** Data rows **
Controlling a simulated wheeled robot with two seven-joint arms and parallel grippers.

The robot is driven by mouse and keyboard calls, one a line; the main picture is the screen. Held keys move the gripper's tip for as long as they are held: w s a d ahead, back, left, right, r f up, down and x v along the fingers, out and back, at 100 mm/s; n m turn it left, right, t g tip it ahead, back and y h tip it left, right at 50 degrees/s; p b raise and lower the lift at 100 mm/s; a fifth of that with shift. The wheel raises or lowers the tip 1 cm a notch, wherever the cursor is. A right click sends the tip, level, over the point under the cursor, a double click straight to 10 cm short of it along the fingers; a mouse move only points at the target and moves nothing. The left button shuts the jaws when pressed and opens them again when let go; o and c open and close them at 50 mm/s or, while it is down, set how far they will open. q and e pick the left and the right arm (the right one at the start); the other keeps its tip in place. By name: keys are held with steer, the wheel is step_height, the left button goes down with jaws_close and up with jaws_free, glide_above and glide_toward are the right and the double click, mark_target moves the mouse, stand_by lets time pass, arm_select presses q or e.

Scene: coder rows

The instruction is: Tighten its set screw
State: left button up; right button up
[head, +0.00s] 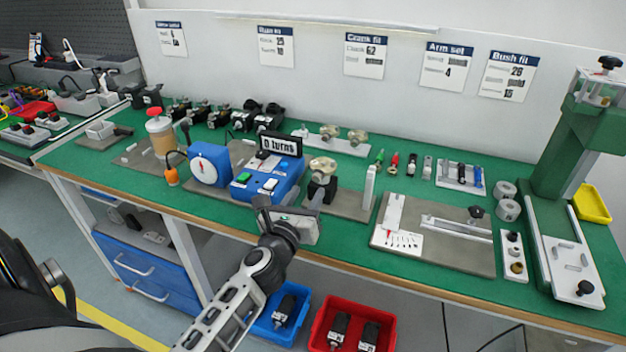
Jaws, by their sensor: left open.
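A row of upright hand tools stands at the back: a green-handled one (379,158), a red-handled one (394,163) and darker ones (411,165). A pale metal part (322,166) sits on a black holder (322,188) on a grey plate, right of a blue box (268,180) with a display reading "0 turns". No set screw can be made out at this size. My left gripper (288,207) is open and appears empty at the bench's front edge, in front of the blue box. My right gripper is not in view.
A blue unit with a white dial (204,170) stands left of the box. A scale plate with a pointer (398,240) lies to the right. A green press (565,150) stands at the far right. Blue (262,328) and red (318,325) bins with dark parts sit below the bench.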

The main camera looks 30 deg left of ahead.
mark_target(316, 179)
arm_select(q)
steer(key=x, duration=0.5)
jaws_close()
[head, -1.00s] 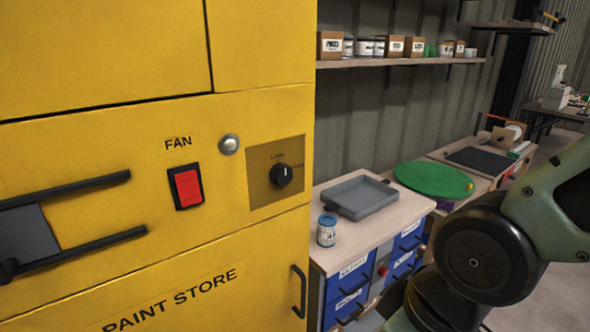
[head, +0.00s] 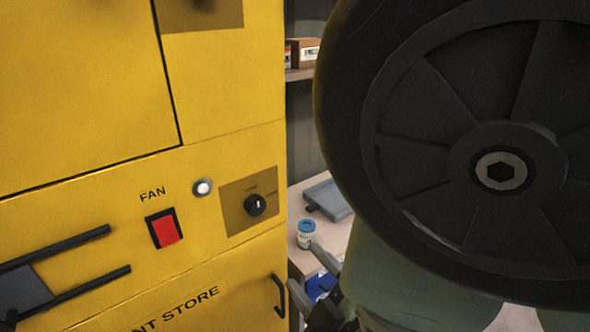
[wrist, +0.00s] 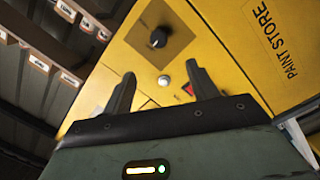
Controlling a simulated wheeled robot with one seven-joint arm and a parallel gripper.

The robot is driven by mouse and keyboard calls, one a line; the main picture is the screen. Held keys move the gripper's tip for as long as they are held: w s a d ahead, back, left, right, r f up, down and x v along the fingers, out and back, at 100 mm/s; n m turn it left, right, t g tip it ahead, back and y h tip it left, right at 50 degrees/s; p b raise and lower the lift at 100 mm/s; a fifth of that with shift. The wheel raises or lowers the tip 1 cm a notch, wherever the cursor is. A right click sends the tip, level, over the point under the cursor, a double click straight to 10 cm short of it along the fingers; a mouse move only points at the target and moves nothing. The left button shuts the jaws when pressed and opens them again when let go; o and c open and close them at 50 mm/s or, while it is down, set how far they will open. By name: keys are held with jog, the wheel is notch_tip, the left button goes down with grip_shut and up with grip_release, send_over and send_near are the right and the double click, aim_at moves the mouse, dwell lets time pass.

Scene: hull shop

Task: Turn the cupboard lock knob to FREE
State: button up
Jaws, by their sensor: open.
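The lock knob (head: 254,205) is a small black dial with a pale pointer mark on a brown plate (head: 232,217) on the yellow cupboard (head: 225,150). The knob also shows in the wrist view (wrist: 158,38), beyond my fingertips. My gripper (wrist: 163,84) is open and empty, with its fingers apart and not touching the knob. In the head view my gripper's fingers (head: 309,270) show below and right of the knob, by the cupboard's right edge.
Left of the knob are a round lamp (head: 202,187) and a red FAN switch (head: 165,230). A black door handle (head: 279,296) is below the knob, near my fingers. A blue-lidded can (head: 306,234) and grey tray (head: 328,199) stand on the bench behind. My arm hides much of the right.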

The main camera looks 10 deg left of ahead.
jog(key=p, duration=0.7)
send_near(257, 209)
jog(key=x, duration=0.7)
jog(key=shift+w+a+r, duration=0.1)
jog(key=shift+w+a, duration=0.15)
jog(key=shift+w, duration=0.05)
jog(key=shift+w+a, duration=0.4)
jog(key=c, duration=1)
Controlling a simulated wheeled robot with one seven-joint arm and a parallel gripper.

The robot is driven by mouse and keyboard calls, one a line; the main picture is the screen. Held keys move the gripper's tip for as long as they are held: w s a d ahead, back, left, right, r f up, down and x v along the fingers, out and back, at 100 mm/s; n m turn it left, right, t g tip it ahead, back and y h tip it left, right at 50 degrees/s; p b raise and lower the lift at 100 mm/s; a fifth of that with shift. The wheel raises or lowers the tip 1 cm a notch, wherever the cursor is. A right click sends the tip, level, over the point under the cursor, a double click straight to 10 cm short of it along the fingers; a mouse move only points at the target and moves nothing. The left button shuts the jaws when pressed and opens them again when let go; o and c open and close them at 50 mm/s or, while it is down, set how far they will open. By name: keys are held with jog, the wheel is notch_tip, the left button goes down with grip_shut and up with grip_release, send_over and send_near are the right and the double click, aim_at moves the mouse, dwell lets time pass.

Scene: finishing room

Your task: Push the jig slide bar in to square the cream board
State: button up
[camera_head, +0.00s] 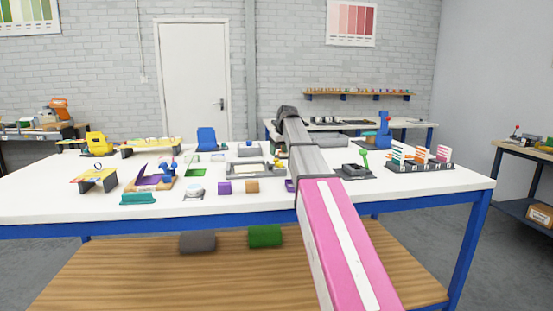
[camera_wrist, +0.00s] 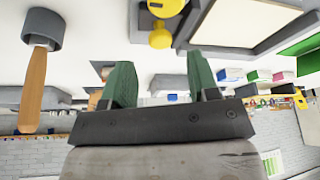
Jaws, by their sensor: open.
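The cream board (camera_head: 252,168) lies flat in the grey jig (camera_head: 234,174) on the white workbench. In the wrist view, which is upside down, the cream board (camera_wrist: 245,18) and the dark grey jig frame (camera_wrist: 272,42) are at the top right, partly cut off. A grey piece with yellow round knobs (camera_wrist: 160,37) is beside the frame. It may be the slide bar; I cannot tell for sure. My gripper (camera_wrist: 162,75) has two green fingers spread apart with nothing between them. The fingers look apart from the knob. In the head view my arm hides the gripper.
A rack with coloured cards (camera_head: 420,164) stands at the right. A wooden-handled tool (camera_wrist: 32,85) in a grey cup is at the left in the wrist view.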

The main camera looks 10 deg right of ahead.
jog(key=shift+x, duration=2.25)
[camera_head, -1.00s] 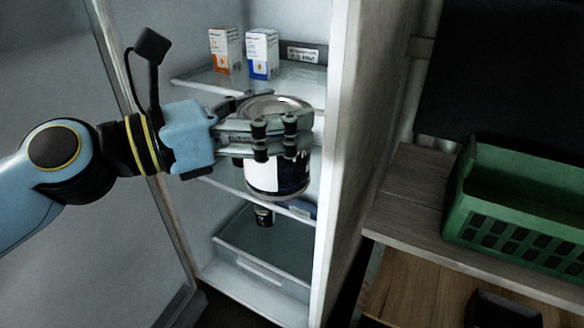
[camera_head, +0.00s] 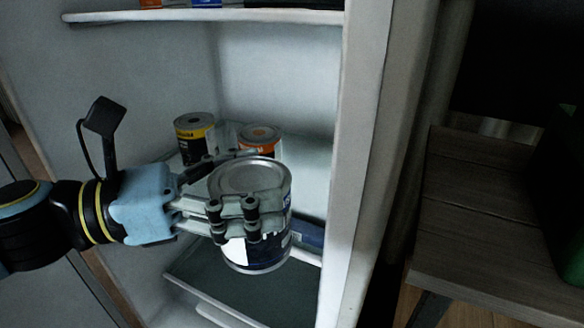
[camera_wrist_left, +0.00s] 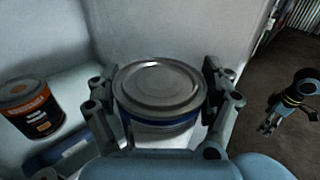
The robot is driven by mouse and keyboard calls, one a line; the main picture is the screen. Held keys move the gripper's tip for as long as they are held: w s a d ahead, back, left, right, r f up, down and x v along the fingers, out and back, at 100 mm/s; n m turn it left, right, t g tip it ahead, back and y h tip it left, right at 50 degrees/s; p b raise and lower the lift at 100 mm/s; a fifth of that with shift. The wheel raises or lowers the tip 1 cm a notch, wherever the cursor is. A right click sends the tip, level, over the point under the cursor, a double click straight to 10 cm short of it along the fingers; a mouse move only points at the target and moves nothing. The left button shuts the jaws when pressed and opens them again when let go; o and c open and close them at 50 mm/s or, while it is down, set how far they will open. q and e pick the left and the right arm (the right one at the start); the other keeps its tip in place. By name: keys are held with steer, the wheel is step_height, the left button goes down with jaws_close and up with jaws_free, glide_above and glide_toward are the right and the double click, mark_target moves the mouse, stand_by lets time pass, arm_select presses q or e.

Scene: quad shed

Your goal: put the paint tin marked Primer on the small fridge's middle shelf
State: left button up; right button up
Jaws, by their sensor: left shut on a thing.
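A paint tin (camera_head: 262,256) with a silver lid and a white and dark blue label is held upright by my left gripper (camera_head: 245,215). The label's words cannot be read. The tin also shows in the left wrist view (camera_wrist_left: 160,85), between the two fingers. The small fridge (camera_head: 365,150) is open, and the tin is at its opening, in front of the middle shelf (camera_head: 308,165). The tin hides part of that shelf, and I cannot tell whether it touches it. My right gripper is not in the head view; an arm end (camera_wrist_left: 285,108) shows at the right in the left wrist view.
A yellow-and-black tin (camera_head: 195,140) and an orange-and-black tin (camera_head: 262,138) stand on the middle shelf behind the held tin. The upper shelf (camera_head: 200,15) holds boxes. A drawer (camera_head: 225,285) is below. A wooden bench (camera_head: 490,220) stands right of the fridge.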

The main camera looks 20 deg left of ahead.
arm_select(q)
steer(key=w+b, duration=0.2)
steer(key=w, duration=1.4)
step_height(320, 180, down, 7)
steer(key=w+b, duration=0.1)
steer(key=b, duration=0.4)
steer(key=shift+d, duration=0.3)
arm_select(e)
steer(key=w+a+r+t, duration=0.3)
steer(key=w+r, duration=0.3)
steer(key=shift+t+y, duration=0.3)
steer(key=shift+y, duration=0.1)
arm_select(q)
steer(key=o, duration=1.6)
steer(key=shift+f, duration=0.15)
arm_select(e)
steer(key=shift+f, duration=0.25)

---

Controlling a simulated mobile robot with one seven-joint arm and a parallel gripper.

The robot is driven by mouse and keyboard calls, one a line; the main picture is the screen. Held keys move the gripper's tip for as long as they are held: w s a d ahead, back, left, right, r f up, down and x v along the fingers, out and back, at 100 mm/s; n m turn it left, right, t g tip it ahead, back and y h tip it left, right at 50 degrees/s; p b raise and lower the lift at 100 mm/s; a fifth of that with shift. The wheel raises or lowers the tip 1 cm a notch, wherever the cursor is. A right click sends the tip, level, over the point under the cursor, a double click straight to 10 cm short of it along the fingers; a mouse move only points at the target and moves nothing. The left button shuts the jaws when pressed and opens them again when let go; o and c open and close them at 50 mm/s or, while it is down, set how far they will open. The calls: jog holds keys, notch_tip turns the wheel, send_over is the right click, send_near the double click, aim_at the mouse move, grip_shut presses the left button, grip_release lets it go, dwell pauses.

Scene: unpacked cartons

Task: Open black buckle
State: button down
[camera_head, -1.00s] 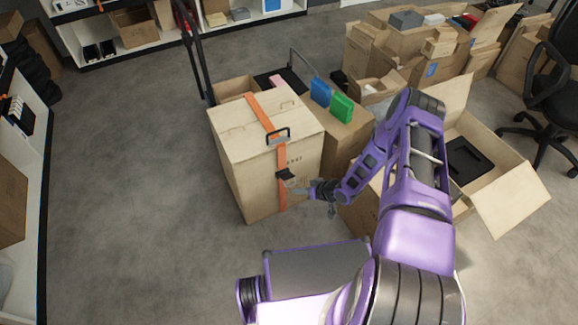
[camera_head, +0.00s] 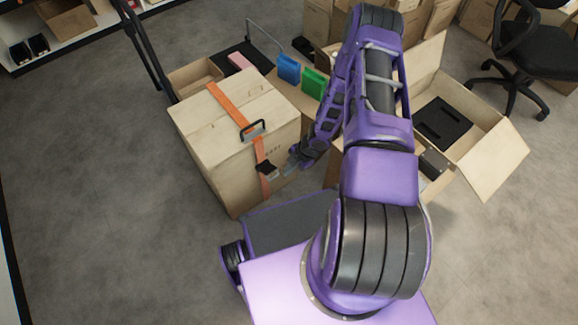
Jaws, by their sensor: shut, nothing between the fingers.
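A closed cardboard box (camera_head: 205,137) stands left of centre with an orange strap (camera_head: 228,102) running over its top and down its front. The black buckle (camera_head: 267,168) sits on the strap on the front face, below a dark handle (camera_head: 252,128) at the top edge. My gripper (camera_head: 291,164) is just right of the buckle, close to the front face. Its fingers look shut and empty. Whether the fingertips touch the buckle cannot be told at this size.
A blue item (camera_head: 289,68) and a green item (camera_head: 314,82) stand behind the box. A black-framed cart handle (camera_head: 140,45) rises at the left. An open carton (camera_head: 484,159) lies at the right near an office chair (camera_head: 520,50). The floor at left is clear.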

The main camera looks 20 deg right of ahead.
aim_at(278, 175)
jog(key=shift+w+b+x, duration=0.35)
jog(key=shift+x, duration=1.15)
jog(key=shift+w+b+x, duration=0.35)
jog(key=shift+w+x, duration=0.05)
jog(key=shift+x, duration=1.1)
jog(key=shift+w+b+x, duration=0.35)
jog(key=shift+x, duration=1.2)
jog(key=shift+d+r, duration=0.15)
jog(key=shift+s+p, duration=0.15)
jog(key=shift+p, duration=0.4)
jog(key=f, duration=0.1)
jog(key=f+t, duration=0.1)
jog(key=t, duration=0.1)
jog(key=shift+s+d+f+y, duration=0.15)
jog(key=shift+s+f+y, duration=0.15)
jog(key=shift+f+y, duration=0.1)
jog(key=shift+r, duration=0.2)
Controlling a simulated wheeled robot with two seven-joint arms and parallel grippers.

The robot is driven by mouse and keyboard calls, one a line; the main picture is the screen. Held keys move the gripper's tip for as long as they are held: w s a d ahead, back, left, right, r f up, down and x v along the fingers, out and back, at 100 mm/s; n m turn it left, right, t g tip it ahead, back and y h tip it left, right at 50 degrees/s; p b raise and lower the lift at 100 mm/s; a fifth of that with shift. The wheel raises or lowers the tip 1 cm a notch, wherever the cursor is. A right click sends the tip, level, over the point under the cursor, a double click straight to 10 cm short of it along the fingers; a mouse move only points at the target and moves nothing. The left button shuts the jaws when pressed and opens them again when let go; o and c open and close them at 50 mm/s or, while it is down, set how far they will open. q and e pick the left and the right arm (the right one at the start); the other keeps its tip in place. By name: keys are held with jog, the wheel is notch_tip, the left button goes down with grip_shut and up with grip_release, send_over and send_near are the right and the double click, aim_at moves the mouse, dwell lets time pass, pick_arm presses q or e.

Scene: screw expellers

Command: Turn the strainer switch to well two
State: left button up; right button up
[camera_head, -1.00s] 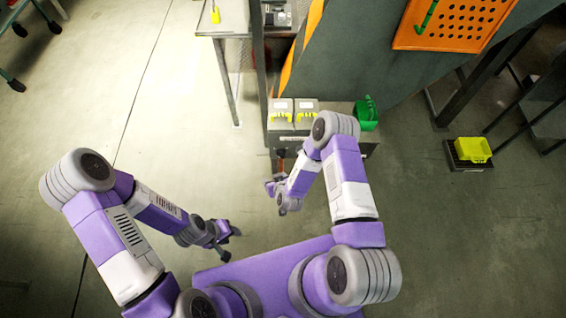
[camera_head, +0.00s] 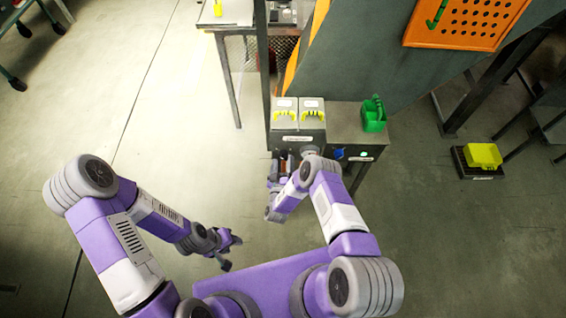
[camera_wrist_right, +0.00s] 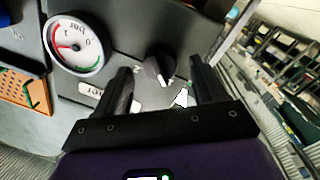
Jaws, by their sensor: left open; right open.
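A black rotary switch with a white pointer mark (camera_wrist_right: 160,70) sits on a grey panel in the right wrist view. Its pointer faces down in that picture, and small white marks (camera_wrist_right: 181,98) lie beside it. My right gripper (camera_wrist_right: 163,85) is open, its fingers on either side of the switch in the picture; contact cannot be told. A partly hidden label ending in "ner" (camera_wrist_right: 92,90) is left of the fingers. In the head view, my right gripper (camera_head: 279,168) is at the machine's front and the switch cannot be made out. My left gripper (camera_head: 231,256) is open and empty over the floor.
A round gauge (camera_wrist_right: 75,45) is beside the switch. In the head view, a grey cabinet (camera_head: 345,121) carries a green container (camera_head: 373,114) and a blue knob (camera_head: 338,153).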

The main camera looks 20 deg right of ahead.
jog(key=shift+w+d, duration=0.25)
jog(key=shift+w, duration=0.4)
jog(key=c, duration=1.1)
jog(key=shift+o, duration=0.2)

** What you are asked to do **
Using the listing above, show every line that includes the string "Your".

** Solution for this exercise **
Your task: Push the jig slide bar in to square the cream board
Your goal: put the paint tin marked Primer on the small fridge's middle shelf

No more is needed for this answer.